## START MATERIAL FOR THE TASK

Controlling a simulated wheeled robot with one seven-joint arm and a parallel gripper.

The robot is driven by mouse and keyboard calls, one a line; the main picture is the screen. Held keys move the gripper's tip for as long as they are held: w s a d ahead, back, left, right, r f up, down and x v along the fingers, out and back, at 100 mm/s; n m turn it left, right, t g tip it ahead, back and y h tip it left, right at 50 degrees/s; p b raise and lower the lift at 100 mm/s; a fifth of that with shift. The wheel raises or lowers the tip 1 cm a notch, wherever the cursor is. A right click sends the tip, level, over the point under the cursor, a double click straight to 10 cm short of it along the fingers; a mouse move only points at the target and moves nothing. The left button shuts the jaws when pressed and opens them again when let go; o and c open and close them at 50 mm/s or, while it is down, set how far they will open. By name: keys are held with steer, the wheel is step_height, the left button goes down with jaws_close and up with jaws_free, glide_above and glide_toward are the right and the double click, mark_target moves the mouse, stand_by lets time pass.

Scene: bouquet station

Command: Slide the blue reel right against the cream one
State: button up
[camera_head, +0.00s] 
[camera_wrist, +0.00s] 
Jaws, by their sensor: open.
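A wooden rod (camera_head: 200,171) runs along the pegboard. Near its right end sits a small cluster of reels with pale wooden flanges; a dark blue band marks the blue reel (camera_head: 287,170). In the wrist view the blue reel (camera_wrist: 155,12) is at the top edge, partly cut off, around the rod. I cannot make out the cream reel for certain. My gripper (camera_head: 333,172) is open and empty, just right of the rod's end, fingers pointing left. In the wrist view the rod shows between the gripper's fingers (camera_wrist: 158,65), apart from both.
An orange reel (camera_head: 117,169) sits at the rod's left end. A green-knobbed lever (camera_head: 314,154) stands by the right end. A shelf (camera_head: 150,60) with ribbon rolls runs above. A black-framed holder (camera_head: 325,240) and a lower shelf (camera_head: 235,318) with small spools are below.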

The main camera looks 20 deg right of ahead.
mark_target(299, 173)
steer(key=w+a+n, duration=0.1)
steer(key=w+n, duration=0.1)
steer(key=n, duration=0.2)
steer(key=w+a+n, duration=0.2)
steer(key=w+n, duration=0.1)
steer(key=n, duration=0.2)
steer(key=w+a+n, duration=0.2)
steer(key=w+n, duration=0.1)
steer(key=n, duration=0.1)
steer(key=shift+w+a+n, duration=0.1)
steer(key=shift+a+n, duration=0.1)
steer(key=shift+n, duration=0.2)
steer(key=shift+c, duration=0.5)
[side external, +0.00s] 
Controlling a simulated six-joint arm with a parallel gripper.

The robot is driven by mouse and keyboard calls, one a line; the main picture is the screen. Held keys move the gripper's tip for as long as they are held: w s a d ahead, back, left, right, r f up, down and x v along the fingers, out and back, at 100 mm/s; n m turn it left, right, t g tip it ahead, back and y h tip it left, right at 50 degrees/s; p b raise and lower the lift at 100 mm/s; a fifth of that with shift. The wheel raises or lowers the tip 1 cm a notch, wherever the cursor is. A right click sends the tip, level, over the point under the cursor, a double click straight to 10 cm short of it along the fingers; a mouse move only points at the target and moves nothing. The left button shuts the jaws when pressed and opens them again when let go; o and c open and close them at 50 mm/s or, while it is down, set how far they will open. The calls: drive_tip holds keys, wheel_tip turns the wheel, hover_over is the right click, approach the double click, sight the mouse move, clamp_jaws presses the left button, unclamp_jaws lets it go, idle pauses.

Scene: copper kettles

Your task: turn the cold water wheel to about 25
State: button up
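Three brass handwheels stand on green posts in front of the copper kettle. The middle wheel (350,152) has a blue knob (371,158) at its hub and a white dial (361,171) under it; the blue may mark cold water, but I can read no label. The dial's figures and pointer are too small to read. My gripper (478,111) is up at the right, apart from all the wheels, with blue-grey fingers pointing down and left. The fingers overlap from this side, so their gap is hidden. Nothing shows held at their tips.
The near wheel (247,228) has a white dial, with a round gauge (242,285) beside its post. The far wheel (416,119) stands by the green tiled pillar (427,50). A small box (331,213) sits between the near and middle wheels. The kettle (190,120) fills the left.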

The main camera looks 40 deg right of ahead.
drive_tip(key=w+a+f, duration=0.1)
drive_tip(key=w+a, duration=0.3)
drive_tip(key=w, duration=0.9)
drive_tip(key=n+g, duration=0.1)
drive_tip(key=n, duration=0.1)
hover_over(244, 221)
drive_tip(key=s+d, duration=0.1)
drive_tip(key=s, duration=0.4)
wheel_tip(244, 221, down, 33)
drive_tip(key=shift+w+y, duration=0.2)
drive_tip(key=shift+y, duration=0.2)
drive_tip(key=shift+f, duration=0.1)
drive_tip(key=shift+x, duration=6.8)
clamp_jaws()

## END MATERIAL FOR THE TASK

▶ _WRITTEN REQUEST_: Show all lines from the records above where the word "joint" occurs.

▶ _COMPLETE ANSWER_:
Controlling a simulated wheeled robot with one seven-joint arm and a parallel gripper.
Controlling a simulated six-joint arm with a parallel gripper.

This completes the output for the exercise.